La vérité se construit par la discussion. Ce qui est écrit dans un livre ne constitue pas un dogme
ou un manuel à réciter. L'époque est finie où un professeur (ou un essayiste indépendant
comme Péan) écrivait une somme qui faisait autorité. C'est l'avantage du relativisme. La
connaissance est révisable. La forme de l'essai a trouvé aujourd'hui sa véritable nature d'ouvrir
la discussion. On peut le contredire. On peut changer d'avis. Cela a toujours été le cas, mais
il faut en prendre conscience et ne pas raisonner comme si un ouvrage devait passer par la
censure ou attendre l'imprimatur et le nihil obstat des autorités religieuses, ou judiciaires.
Internet et l'augmentation du niveau culturel offrent la possibilité technique et intellectuelle
d'une réponse immédiate et argumentée. Spécialement dans ce cas, puisque le débat concerne
l'Afrique, nous pouvons précisément constater la capacité de prise de parole des Africains
eux-mêmes. Que se serait-il passé dans les années 1930 ou même 1950 [4] ? N'oublions pas ce
que nous sommes en train de faire au moment même ou nous le faisons.
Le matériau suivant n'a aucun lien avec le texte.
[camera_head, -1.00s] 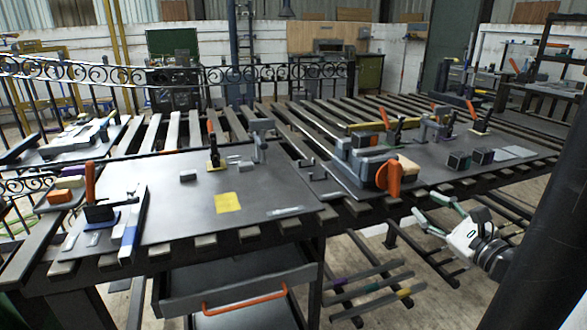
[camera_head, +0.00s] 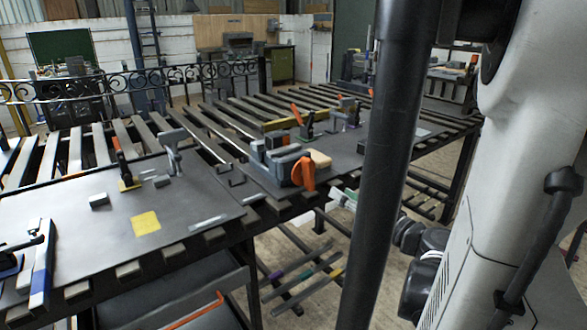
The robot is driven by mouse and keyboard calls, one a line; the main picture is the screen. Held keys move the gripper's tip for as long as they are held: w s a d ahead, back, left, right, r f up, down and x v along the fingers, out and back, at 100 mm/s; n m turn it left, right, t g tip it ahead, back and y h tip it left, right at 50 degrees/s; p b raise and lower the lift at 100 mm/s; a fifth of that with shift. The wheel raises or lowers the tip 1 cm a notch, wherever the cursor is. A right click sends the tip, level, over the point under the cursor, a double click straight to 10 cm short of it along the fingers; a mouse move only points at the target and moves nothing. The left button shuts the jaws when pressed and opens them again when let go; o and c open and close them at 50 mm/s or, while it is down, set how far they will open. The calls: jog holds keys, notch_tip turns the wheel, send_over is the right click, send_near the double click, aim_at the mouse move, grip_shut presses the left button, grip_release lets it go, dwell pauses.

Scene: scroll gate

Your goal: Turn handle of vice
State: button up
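A grey vice (camera_head: 268,160) sits near the front edge of the dark slatted workbench, in the middle of the head view. A black pole hides most of the gripper. Only a small pale and green part of it shows left of the pole, so I cannot see whether its fingers are open. Nothing touches the handle.
A black pole (camera_head: 386,150) stands close in front of the view. Clamps stand on the bench, including one with an orange grip (camera_head: 122,168). A yellow square (camera_head: 145,223) lies on the left plate. Bars rest on a rack below (camera_head: 300,275).

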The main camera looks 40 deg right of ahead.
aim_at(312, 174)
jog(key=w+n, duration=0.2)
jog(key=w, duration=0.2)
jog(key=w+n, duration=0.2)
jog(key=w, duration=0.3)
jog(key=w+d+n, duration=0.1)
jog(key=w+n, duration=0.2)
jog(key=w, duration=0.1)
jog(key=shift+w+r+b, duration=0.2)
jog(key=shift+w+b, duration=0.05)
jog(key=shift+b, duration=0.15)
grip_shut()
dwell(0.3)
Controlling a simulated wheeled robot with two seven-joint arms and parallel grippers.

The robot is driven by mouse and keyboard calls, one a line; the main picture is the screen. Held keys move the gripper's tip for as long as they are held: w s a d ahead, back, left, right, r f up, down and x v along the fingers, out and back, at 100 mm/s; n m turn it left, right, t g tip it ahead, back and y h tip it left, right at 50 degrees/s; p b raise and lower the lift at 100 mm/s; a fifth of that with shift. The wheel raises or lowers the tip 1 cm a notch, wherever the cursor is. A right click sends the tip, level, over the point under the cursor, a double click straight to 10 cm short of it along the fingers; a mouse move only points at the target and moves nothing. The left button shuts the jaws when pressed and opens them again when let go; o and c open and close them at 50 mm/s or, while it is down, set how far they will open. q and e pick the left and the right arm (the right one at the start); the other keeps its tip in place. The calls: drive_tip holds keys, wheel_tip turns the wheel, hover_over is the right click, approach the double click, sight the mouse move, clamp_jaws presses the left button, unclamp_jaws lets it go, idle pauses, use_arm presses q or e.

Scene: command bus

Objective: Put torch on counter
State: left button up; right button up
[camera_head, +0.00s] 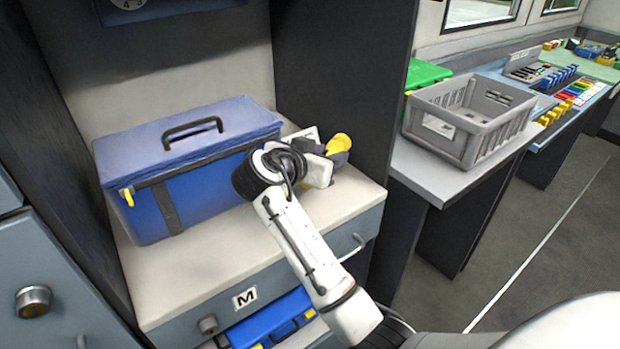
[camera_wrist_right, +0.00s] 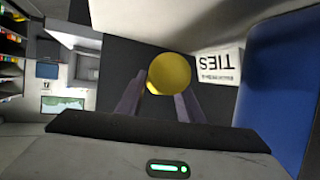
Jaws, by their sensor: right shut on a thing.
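The torch shows as a yellow round head (camera_head: 340,142) at the right end of the counter, beside the blue case. In the right wrist view its yellow end (camera_wrist_right: 169,73) sits between the two fingers. My right gripper (camera_head: 335,158) is shut on the torch, above the pale counter top (camera_head: 205,272). The torch's body is mostly hidden by the gripper, and I cannot tell whether it touches the counter. My left gripper is not in view.
A blue case (camera_head: 165,150) with a black handle fills the counter's back left. A dark upright panel (camera_head: 345,70) stands just right of the gripper. A grey crate (camera_head: 470,120) is on the neighbouring worktop. The counter's front strip is clear.

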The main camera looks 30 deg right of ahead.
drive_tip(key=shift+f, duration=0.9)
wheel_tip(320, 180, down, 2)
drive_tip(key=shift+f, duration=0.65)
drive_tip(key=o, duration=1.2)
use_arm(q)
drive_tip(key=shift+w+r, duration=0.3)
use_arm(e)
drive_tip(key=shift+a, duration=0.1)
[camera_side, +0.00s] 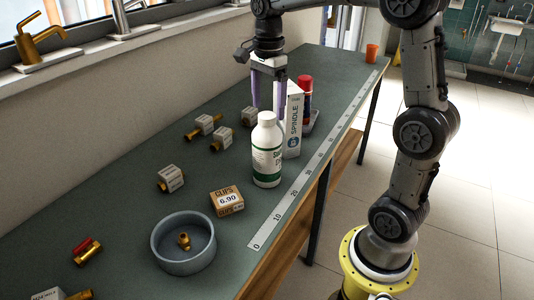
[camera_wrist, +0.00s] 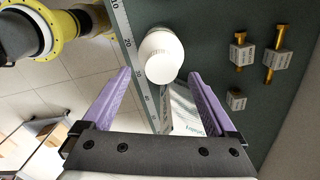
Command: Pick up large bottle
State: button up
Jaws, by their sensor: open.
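The large bottle (camera_side: 267,160) is white with a green-banded label and a white cap. It stands upright on the bench near the ruler strip. In the wrist view, its cap and shoulder (camera_wrist: 161,57) show from above, just past the fingertips. My gripper (camera_side: 267,108) has two purple fingers pointing down and is open and empty. In the side view it is behind and above the bottle, beside the white spindle box. In the wrist view, the fingertips (camera_wrist: 159,74) are spread to either side of the bottle's near edge. I cannot tell whether they touch anything.
The white spindle box (camera_side: 293,122) stands close behind the bottle, with a red can (camera_side: 305,103) beyond it. A clips box (camera_side: 227,200) and a grey bowl (camera_side: 160,242) are nearer. Several tagged brass fittings lie left. The ruler (camera_side: 290,205) runs along the bench's right edge.

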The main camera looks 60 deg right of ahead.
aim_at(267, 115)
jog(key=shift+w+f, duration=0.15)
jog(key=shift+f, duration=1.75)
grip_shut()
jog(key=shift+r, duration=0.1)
La critique fait partie de l'histoire. Péan lui-même a toujours joué ce rôle. Il ne faut pas être
ingrat. Il faut suivre son exemple en allant chercher les informations qu'il a pu manquer et en
proposant des interprétations différentes des siennes quand c'est nécessaire. Ce n'est pas la
peine de se revendiquer d'une autre autorité que celle de l'honnêteté intellectuelle que nous
serons capables de proposer. Au lieu de faire des procès, il serait préférable que les
associations concernées financent des recherches et la diffusion des informations. Tout le
monde profiterait de l'existence d'une production de connaissance influente au lieu de cette
impression de malaise qui résulte d'accusations incessantes.